The Elder Scrolls 4: Oblivion Remastered is a fascinating idea: to bring the original game engine to the modern era, with strategic changes made to gameplay – but with the lion’s share of the actual remastering handled by an Unreal Engine 5 wrapper. The concept is nothing new, of course. We’ve seen it work out beautifully in a game like Bluepoint’s Shadow of the Colossus and we’ve seen it work less than optimally in something like the Grand Theft Auto Trilogy Definitive Edition. Bethesda Game Studios’ collaboration works in the context of delivering a fully modernised take on the classic original, but problems from the original game persist into the remaster, while performance overall has massive, highly distracting problems. You may be fine with that if you’re OK with the ‘jank’ historically connected to BGS games, but we are not.

From a video perspective, Digital Foundry has already delivered its first offering – a new episode of one of our favourite recurring series, the PC retro time capsule. Here, we played the beginnings of Oblivion Remastered using both 2025 and OG 2006 code. Today’s RTX 5090 running the game maxed at 4K resolution is stacked up against the launch version of the original Oblivion running on a Pentium D paired with a Radeon X1800 XT. In a 52-minute episode, you get to appreciate the extent of the remastering work by seeing just how far gaming graphics have come in the last 19 years.

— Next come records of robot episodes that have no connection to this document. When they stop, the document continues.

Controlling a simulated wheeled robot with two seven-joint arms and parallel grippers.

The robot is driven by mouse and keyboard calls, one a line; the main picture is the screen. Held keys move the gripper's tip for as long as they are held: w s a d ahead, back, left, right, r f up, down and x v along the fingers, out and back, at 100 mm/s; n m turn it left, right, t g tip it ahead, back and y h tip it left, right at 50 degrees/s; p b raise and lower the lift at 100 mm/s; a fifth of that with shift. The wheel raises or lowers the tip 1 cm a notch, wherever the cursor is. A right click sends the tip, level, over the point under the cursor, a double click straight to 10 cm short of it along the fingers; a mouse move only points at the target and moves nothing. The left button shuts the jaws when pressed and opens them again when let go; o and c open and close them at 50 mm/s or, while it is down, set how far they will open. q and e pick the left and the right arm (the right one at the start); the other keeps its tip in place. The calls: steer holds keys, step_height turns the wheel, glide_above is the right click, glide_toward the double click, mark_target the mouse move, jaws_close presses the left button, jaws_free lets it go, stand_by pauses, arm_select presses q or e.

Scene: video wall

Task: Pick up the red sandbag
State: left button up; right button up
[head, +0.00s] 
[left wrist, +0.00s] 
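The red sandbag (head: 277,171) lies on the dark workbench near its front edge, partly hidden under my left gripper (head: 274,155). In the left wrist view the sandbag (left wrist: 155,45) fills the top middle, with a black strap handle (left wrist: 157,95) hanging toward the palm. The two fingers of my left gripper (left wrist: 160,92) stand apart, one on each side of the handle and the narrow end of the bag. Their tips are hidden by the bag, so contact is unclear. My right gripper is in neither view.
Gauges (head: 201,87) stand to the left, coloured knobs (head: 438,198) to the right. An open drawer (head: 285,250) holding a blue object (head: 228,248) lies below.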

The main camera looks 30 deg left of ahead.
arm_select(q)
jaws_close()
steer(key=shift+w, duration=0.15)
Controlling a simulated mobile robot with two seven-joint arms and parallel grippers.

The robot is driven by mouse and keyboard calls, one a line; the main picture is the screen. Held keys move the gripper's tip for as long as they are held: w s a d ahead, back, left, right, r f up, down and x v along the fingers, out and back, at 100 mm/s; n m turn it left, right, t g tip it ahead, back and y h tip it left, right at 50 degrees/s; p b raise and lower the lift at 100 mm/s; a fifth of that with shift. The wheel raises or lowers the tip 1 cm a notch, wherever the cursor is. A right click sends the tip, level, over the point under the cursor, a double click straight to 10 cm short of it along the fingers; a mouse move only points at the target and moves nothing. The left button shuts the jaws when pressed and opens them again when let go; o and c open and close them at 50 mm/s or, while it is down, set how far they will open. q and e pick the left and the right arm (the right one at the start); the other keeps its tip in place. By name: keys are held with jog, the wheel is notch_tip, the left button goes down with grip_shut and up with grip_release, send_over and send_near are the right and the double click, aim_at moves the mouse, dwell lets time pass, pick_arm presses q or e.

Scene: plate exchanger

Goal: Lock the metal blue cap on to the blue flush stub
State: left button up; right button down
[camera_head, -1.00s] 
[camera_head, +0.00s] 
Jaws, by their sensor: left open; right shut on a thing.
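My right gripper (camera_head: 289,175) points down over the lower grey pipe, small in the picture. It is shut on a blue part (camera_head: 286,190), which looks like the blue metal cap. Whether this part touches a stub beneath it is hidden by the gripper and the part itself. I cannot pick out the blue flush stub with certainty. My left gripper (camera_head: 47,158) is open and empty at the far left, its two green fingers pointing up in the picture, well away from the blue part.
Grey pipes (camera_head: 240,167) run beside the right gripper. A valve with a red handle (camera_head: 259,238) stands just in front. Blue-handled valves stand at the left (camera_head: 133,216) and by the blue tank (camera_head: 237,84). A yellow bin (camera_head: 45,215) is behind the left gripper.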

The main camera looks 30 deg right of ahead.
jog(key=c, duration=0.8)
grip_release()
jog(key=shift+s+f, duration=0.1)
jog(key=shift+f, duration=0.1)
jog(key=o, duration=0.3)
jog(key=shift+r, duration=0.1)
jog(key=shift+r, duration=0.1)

The limited polygon budgets, basic effects and lighting struggle to produce some kind of approximation of a real world – which proves to be computationally challenging even on what was considered to be high-end hardware way back when. My playthrough on the original game falls short of John Linneman’s experience on the remastered version by just about every measurable criteria. All of Unreal Engine 5’s effects – Nanite virtual geometry, Lumen global illumination and virtual shadow maps are deployed, delivering a far more realistic, appealling world. With that said though, there does seem to be something ‘off’ about the lighting: the radical transformation here is perhaps that one step too far away from the remarkable ambience of the original. Performance is highly variable, stutter is commonplace, and looking at John’s matching gameplay in the new version, I had my concerns.

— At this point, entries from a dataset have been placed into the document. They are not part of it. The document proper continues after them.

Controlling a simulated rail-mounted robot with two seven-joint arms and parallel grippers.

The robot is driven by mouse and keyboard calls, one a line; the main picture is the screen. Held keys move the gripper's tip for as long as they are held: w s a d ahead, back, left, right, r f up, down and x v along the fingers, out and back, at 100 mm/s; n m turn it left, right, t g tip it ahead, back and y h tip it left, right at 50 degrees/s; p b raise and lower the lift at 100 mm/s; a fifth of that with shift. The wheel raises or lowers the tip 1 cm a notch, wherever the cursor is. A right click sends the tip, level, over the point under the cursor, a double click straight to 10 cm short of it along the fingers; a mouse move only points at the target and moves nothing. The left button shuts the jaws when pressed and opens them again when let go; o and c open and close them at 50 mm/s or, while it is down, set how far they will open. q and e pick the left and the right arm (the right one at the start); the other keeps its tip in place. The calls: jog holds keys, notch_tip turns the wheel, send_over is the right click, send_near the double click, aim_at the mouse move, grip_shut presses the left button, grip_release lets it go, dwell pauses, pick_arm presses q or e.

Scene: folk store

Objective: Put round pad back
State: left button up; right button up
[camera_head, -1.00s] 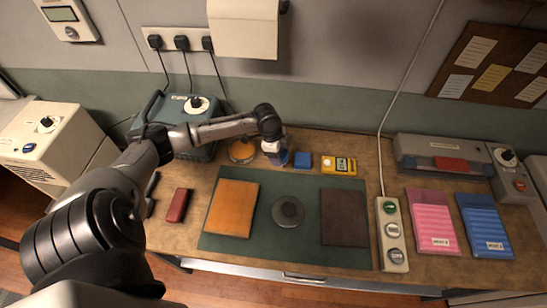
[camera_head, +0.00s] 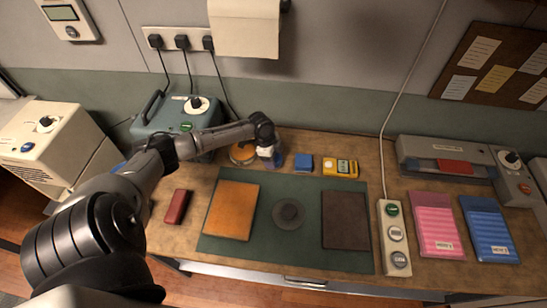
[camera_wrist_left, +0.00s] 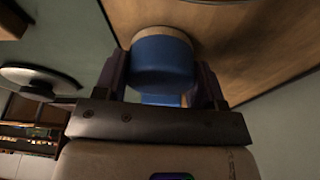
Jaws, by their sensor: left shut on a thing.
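My left gripper (camera_head: 274,158) hangs over the back of the bench, just right of a round orange thing (camera_head: 243,153). It is shut on a round blue thing with a pale tan rim, which shows between its fingers in the left wrist view (camera_wrist_left: 162,64). The tan rim is close to a brown wooden surface (camera_wrist_left: 240,40); I cannot tell if they touch. In the head view the held thing is mostly hidden by the gripper. A grey disc with a dark knob (camera_head: 289,214) lies on the green mat (camera_head: 275,183). My right gripper is out of view.
A blue block (camera_head: 304,162) and a yellow meter (camera_head: 341,168) stand right of the gripper. A teal machine (camera_head: 172,118) stands at the back left. Orange (camera_head: 232,210) and dark brown (camera_head: 345,219) panels lie on the mat. A switch strip (camera_head: 394,222) lies to the right.

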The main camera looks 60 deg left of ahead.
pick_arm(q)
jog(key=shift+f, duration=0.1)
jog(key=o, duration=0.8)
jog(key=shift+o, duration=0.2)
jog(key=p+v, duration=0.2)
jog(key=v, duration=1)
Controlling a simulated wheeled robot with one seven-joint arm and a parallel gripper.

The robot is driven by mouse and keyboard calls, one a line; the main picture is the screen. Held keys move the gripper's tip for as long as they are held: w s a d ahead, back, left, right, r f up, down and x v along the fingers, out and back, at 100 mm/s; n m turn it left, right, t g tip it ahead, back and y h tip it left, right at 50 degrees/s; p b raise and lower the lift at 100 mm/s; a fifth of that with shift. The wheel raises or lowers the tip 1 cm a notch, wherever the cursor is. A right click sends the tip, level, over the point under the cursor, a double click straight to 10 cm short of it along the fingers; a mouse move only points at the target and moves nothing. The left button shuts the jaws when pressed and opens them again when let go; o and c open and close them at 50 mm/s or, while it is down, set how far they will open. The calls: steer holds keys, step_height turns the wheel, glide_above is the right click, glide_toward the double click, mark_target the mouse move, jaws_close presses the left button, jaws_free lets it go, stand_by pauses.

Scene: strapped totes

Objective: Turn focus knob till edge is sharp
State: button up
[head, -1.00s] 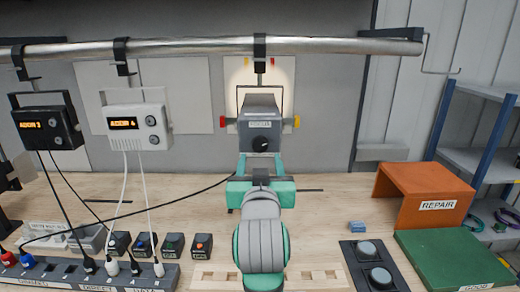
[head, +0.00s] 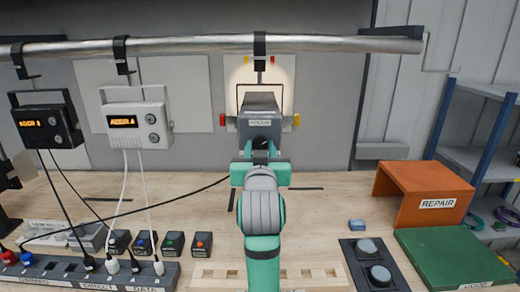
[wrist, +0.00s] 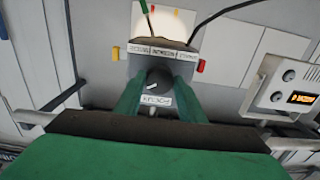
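The grey focus unit (head: 260,104) hangs from the pipe by a black bracket, with a label on its front. Its round dark focus knob (wrist: 158,80) shows in the wrist view with a white pointer mark, above a label that appears upside down. My gripper (wrist: 159,88) is open, with one green finger on each side of the knob; I cannot tell whether either touches it. In the head view my gripper (head: 261,150) is just below the unit's label and mostly covers the knob. A bright patch lights the white panel (head: 277,75) behind; its edge looks soft.
Red and yellow tabs flank the unit. A black radio (head: 45,125) and a white radio (head: 137,122) hang at left with cables. An orange repair stand (head: 424,195), green board (head: 455,258) and dark block with round knobs (head: 368,247) occupy the right. The bench between is mostly clear.

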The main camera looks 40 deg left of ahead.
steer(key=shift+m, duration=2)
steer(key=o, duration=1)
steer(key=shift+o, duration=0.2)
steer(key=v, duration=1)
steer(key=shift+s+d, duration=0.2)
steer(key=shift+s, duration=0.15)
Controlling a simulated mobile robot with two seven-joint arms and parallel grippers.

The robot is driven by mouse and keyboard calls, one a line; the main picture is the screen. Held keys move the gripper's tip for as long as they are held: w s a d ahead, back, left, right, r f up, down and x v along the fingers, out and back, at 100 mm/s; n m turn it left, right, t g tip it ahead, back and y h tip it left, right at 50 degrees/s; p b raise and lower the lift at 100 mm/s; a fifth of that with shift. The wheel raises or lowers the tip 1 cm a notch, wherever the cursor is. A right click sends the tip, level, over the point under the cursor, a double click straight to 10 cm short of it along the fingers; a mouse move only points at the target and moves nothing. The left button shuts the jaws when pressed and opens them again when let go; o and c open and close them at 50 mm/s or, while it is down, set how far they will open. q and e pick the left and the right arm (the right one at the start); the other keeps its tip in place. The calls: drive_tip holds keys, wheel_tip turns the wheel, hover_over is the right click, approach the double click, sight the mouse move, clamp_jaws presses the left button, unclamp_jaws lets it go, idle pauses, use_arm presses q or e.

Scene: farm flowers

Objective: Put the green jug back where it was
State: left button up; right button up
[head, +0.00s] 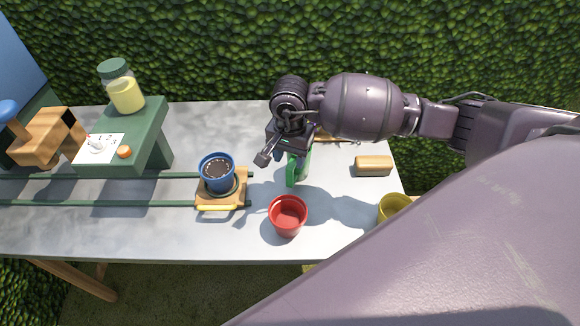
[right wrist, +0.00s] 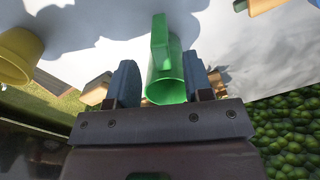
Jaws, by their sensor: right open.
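The green jug (head: 299,168) stands on the grey table, partly hidden behind my right gripper (head: 283,157). In the right wrist view the jug (right wrist: 166,88) shows its open mouth towards the camera. There it sits between the two blue fingers of my right gripper (right wrist: 160,82), which are apart with the jug between them. Whether either finger touches it, I cannot tell. My left gripper is not in view.
A red pot (head: 288,216) is in front of the jug, and a yellow pot (head: 394,207) is at the right. A blue pot with soil (head: 217,172) rides a wooden cart (head: 207,200) on green rails. A wooden block (head: 373,166) lies right of the jug. A hedge (head: 220,50) stands behind.

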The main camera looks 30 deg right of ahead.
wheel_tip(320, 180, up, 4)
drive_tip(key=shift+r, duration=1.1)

Once I went hands-on with the new version, these concerns turned out to be well founded – there are severe problems here that must be addressed. When The Elder Scrolls 4: Oblivion launched in 2006, it challenged PC hardware with its big open world and shader model three graphics – but the game’s performance characteristics have been largely forgotten today. Go back and play it on period-appropriate hardware and it’s easy to see that Oblivion had its own stuttering problems. Walking around the game world induced big stutters each and every time a new world grid would load and deload in front and behind the player. History repeats itself with this week’s brand-new remaster – and it’s perhaps one of the worst-running games I’ve ever tested for Digital Foundry.